さらに気になるのが咳払い。痰が絡んでるんだか知らないが、やたら頻繁に咳払いをして、別にあなたが歌う訳じゃないんだから・・・と言いたくなる。冬場に多い。

2. でかい

僕も大きいので他人の事は言えないのだが、座高が高くて妙に姿勢のいい人が前にいると悲劇だ。近頃の劇場はわりと客席に傾斜がついていて、どの席からでも舞台がよく見えるように設計されているが、僕が観た中では、帝劇の1階の後ろ。目の前に当日券のための補助席があって、ちょうど僕の真正面の人がノッポな上にやたら姿勢が良くて、ものすごく困った。チケットは自分のほうが高いはずだし、何だかとても損した気分になった。

縦方向もだが、横にでかいのも困りもの。シートがゆったりした劇場も増えてきているが、欧米の古い劇場や日本でも歌舞伎座などはとても窮屈。ミュージカルの客層はまだまだ女性が多いし、小柄な方がほとんどだが、まれに太った男が横に来られると最悪。肘掛けは占領されるし、変な鼻息とか聞こえてきた日には気が狂いそうになる。

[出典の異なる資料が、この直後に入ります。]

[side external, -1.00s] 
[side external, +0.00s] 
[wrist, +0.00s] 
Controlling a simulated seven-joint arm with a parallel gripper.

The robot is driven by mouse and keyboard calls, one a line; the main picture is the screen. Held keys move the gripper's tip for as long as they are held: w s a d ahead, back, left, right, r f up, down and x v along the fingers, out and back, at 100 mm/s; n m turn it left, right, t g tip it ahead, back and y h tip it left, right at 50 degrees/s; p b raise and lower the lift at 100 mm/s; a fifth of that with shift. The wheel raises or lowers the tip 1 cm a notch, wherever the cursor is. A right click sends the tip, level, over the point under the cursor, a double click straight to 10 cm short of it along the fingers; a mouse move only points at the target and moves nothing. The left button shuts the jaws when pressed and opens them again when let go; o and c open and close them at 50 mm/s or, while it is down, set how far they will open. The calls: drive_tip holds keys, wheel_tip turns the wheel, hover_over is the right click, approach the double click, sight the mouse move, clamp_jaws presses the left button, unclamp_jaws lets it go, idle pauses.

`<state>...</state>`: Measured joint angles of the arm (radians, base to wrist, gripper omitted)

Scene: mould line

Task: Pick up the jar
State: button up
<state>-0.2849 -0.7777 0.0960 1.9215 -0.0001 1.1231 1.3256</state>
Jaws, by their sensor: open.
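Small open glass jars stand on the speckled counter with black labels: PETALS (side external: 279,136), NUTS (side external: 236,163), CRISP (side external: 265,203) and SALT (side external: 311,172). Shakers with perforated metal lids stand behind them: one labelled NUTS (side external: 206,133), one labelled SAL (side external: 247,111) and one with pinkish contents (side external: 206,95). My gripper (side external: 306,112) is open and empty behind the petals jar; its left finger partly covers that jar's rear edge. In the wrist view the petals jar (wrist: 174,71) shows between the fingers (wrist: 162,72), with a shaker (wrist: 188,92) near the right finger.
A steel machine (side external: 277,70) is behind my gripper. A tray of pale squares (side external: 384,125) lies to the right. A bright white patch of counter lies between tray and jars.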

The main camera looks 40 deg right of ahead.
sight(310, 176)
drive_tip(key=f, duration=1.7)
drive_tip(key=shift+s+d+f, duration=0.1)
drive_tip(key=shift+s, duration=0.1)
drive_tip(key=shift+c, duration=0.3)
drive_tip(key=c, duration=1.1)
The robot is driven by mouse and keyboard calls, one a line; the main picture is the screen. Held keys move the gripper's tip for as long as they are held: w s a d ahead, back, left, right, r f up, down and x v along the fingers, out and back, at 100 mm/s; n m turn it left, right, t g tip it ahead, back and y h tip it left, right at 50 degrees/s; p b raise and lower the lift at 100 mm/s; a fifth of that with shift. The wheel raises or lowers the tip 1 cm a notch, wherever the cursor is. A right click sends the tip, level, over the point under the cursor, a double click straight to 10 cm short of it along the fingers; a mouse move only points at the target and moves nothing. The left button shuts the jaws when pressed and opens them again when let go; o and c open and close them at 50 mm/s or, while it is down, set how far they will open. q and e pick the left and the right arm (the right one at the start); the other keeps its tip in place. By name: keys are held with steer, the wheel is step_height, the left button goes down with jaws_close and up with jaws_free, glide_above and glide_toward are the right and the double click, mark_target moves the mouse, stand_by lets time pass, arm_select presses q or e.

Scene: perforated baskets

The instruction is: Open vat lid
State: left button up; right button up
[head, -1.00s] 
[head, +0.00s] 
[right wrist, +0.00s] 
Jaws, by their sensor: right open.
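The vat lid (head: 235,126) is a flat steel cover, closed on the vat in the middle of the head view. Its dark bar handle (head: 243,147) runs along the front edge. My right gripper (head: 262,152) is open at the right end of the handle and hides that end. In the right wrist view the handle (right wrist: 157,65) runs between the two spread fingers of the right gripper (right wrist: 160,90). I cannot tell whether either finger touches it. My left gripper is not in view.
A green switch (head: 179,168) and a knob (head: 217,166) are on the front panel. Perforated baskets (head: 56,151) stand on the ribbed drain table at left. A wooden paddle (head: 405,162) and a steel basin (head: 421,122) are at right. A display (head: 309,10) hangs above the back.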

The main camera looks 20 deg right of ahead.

自分がでかいと自覚している人は、周りに気を遣ってほしい。あなたの頭のせいでせっかくのタップのステップが全然見えないのだから。

3. マニア

ひどいのになると、俳優を“様”づけ。「あの時のあの芝居はどうだった」とか、幕間に得意げになって語る人。別にそのことは良いが、その手のタイプで嫌なのは、「今日のこの舞台を盛り上げるために観客として参加してるのよ」みたいなやつ。母親が《キャッツ》を観てみたいと言うので連れて行ったことがあるのだが、たまたま隣がそんなやつ。で、スキンブルシャンクスのシーンになった途端、突如母親の耳元で激しく手拍子をし始めた。その取り憑かれたような手拍子に、母親も「鼓膜が破れるかと思った」と嘆いていた。

素晴らしかったら拍手すればいいし、面白かったら笑えばいい。そうしたいのに我慢する必要もなければ、義務でやらなきゃいけないことでもない。ただ客は自分一人じゃないってことを忘れないで欲しいのだ。大して面白くなくても義務感にとらわれたように大声で笑ったり、どうってことない役者にスタンディング・オベーション。まったく興醒めである。